Give only the number of lines that contain the word "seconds".

------------------------------------------------------------

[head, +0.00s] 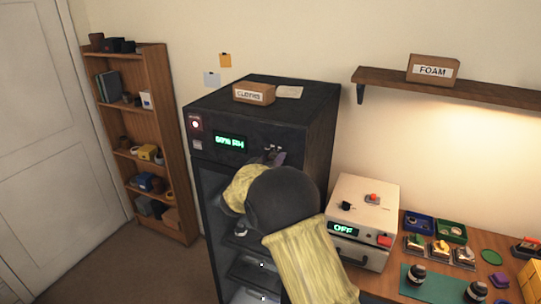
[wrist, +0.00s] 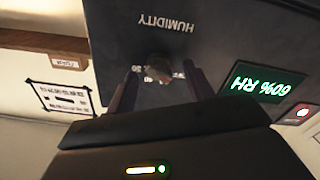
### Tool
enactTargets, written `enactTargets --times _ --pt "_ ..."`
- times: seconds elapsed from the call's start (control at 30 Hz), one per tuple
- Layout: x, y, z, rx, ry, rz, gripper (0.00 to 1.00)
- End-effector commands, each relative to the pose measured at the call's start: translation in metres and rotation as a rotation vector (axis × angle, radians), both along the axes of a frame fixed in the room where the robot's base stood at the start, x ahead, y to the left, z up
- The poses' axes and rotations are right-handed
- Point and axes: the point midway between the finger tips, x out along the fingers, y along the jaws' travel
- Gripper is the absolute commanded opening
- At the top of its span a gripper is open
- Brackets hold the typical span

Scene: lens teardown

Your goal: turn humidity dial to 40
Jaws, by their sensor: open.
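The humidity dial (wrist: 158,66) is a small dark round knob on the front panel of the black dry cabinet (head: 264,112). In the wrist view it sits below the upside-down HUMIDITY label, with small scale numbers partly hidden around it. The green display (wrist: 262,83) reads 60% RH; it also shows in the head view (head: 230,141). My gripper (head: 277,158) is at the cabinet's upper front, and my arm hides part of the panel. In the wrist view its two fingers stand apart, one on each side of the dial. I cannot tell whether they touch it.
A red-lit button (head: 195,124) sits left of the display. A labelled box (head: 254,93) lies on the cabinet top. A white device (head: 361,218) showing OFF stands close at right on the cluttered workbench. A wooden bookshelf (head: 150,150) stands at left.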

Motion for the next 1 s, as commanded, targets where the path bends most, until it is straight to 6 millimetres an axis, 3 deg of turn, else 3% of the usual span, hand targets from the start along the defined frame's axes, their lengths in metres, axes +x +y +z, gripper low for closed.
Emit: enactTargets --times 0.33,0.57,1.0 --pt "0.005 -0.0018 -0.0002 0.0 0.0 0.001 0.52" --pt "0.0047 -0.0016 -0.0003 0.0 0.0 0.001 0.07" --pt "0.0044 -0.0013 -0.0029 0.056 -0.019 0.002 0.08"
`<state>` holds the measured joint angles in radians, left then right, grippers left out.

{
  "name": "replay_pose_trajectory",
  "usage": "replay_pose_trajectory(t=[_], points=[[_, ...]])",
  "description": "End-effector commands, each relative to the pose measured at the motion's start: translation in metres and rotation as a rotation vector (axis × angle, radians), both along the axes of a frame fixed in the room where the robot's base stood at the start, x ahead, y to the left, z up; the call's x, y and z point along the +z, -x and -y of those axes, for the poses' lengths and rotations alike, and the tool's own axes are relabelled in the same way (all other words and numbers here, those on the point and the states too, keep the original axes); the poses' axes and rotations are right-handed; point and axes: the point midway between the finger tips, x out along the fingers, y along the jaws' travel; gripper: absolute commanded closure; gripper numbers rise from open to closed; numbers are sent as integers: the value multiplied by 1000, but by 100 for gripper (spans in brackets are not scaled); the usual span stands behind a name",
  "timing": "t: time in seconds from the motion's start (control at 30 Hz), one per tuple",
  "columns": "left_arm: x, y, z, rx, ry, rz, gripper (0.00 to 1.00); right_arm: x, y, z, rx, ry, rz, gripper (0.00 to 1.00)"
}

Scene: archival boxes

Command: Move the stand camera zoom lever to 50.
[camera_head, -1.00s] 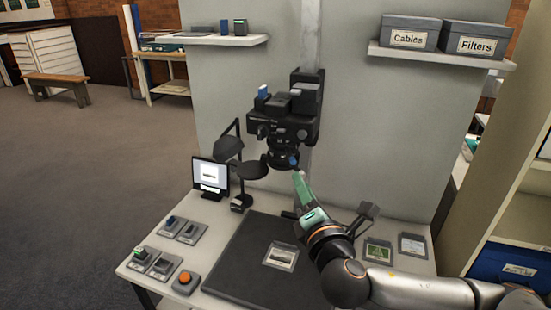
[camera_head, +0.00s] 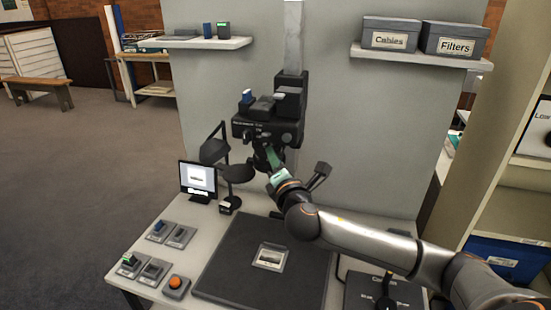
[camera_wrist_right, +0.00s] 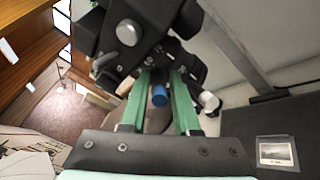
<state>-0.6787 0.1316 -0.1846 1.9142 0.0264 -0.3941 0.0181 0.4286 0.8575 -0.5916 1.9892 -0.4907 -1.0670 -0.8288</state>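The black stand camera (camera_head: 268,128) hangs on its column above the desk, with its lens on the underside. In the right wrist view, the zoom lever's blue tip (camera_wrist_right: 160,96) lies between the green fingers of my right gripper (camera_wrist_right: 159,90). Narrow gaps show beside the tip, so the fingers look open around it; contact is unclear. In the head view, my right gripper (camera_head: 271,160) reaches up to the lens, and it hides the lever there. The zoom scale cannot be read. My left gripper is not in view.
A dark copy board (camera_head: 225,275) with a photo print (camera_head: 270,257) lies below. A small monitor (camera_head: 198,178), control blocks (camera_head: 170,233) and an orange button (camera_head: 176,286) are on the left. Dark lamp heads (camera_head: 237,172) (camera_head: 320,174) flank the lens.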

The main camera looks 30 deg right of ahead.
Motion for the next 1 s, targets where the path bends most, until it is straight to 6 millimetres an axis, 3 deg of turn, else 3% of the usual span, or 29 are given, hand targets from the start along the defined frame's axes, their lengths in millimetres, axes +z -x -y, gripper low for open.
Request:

------------------------------------------------------------

◆ Exercise result ◆
2